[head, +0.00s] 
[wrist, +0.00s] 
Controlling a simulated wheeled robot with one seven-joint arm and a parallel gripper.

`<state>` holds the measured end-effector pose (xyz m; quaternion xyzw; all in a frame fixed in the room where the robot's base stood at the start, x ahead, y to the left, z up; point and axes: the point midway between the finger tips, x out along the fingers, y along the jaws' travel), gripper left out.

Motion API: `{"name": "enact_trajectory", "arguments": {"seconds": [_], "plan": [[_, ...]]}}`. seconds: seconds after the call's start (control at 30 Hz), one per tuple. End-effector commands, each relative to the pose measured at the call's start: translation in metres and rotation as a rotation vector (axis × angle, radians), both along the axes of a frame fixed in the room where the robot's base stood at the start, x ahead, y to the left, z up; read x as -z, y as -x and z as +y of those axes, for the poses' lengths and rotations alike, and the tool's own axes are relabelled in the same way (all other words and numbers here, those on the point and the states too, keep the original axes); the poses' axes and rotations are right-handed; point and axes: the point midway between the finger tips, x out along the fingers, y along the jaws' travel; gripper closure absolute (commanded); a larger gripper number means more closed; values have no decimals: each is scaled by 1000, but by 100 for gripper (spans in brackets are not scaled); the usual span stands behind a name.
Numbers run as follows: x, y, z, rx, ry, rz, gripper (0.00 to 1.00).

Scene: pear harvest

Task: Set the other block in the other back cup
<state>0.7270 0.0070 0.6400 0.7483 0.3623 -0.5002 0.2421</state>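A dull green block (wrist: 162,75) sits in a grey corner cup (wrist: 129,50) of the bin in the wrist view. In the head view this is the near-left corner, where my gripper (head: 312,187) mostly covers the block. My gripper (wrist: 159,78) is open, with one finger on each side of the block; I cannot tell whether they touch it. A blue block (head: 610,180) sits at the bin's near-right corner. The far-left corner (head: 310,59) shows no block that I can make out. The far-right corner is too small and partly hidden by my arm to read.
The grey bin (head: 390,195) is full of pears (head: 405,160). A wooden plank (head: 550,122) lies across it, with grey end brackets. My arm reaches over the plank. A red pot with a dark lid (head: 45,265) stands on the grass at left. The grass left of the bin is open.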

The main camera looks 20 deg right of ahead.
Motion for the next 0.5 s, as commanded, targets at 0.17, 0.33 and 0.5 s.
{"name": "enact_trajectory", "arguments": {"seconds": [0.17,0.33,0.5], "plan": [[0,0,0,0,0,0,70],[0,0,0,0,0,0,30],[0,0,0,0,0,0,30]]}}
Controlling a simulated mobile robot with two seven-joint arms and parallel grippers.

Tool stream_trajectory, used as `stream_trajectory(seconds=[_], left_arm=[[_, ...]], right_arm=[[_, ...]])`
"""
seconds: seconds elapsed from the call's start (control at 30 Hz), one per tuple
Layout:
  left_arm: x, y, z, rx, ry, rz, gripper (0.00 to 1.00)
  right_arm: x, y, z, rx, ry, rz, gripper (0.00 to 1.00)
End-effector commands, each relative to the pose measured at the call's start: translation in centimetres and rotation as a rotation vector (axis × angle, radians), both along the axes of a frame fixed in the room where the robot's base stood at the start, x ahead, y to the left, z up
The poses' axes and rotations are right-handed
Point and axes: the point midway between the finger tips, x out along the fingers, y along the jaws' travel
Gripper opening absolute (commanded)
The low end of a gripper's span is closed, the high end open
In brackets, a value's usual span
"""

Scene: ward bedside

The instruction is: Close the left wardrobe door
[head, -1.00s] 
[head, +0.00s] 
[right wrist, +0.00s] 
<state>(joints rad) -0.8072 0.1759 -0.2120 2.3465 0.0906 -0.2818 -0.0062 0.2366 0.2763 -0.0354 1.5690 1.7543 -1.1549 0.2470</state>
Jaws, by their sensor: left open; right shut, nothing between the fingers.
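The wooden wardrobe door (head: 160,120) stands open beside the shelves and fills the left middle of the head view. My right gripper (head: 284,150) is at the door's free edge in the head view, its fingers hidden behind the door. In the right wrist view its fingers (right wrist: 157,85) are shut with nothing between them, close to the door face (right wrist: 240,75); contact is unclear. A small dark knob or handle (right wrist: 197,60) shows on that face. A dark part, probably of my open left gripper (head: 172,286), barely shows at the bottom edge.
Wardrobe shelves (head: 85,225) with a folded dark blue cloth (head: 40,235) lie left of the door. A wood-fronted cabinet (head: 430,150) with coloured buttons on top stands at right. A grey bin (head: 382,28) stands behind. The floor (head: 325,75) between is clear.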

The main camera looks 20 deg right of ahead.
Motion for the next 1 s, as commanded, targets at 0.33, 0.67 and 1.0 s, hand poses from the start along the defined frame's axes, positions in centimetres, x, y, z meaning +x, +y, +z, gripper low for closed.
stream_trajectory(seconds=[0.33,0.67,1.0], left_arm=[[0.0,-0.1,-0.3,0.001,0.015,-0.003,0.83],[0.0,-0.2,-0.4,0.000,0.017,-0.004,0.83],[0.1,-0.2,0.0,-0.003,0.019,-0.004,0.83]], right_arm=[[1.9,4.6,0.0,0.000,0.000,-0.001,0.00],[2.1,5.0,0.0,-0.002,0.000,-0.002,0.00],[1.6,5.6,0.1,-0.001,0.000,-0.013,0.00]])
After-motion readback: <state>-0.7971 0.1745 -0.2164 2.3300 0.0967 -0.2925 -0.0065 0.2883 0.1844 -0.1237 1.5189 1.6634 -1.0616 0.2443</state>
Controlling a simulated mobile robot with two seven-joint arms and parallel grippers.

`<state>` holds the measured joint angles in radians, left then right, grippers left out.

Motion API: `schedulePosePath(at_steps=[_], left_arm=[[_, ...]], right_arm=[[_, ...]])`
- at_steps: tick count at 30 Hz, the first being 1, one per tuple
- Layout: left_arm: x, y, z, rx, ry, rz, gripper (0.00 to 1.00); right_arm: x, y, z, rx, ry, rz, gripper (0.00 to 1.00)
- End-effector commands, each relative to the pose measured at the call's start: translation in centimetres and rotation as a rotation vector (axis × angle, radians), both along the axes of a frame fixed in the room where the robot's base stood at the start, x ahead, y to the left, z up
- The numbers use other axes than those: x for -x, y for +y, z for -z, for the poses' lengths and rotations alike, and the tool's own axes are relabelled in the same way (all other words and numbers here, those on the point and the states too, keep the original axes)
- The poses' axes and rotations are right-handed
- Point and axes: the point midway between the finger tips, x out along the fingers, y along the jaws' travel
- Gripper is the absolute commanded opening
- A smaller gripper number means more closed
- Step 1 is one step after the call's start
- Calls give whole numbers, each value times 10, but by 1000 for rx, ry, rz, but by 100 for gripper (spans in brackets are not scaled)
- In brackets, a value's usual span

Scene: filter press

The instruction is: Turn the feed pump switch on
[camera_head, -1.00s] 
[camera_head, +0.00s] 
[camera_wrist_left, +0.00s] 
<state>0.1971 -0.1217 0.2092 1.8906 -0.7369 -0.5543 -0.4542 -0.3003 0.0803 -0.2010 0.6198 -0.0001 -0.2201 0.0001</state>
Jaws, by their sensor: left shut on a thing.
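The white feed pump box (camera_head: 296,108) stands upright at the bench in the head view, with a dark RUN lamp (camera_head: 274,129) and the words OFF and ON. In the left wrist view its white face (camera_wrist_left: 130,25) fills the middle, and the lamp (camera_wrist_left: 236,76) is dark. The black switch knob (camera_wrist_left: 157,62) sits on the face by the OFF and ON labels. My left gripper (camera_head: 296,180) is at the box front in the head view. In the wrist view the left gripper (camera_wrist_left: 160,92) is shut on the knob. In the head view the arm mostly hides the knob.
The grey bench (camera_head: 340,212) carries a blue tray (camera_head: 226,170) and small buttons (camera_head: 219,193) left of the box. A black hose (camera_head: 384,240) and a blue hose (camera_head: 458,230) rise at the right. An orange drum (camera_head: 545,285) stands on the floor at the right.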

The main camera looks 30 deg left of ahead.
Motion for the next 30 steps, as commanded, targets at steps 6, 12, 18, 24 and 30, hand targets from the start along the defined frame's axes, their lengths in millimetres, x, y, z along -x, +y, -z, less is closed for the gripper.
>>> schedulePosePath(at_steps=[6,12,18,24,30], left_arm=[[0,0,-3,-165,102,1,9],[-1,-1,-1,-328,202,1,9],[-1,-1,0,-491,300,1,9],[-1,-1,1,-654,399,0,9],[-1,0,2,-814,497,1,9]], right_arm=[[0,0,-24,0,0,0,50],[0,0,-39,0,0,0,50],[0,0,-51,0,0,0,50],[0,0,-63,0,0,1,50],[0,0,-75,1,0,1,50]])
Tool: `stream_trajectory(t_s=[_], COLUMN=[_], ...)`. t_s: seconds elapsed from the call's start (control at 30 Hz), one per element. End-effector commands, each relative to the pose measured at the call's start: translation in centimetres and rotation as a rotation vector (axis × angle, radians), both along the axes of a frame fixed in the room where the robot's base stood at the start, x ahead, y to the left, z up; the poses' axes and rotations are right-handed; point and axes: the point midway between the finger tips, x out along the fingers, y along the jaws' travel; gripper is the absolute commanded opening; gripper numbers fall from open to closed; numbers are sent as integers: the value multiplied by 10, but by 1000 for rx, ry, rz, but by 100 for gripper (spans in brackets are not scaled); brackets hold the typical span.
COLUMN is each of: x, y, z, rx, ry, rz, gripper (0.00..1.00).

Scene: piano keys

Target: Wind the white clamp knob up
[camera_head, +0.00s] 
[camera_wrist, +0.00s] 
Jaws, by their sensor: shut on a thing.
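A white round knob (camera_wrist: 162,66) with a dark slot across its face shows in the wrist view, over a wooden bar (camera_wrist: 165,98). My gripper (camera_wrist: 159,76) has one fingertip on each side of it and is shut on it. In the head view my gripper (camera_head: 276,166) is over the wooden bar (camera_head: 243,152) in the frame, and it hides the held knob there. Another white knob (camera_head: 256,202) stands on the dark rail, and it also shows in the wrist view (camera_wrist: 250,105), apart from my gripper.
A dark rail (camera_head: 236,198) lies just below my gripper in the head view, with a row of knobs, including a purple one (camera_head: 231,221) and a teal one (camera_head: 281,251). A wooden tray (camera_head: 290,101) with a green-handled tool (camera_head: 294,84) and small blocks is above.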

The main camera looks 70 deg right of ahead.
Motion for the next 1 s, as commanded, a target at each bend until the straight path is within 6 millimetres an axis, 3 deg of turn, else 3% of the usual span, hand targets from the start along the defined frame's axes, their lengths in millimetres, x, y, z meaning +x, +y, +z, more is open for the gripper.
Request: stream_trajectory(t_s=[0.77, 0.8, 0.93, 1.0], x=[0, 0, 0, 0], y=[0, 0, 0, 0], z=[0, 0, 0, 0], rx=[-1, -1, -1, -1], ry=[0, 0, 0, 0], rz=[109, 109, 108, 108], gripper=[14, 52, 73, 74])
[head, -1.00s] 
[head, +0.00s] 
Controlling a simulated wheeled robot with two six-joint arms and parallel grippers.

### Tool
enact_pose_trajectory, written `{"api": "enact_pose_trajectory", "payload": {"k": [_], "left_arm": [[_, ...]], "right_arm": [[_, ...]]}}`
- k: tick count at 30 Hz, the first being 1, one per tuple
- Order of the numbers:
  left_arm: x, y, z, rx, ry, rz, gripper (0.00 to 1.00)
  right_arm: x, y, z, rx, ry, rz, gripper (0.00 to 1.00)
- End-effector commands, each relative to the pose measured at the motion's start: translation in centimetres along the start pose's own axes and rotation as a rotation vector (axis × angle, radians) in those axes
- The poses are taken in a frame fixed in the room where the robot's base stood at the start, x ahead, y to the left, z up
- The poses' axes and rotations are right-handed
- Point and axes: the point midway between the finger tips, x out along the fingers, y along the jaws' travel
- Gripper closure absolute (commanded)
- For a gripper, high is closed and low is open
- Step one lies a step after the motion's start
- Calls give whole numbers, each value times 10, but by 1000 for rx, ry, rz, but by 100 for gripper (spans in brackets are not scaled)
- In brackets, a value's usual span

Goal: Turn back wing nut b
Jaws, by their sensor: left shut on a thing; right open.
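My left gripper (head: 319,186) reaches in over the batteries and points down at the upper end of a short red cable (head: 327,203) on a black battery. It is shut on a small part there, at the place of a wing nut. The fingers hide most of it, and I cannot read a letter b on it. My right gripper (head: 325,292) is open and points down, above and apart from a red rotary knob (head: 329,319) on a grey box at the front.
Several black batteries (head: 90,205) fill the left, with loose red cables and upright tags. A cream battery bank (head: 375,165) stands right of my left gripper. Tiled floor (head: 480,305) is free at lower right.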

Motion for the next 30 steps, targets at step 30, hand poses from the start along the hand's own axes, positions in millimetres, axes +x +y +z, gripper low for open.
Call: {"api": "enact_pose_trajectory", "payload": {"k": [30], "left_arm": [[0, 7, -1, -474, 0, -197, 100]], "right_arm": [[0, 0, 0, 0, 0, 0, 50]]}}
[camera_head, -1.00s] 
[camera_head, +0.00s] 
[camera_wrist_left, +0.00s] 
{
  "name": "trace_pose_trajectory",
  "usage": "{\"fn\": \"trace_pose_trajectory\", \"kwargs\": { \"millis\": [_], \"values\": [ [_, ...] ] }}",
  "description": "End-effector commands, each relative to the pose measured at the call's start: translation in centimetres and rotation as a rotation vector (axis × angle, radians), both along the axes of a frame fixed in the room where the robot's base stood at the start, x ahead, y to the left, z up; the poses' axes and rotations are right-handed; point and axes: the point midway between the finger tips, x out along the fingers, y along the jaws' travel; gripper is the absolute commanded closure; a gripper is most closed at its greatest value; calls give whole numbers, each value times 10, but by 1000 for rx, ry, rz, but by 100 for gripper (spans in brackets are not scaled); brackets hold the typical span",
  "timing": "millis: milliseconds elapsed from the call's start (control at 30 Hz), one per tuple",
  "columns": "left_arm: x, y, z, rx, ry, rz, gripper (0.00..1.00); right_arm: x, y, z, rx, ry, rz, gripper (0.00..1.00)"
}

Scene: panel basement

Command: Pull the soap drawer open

____________________

WHAT TO PRODUCE → Beginning at the top of the data, please return every line until and including the line containing "Controlling a simulated wheeled robot with one", copied exactly, and nothing past it.

THE SOLUTION →
[head, +0.00s] 
[wrist, +0.00s] 
Controlling a simulated wheeled robot with one seven-joint arm and a parallel gripper.

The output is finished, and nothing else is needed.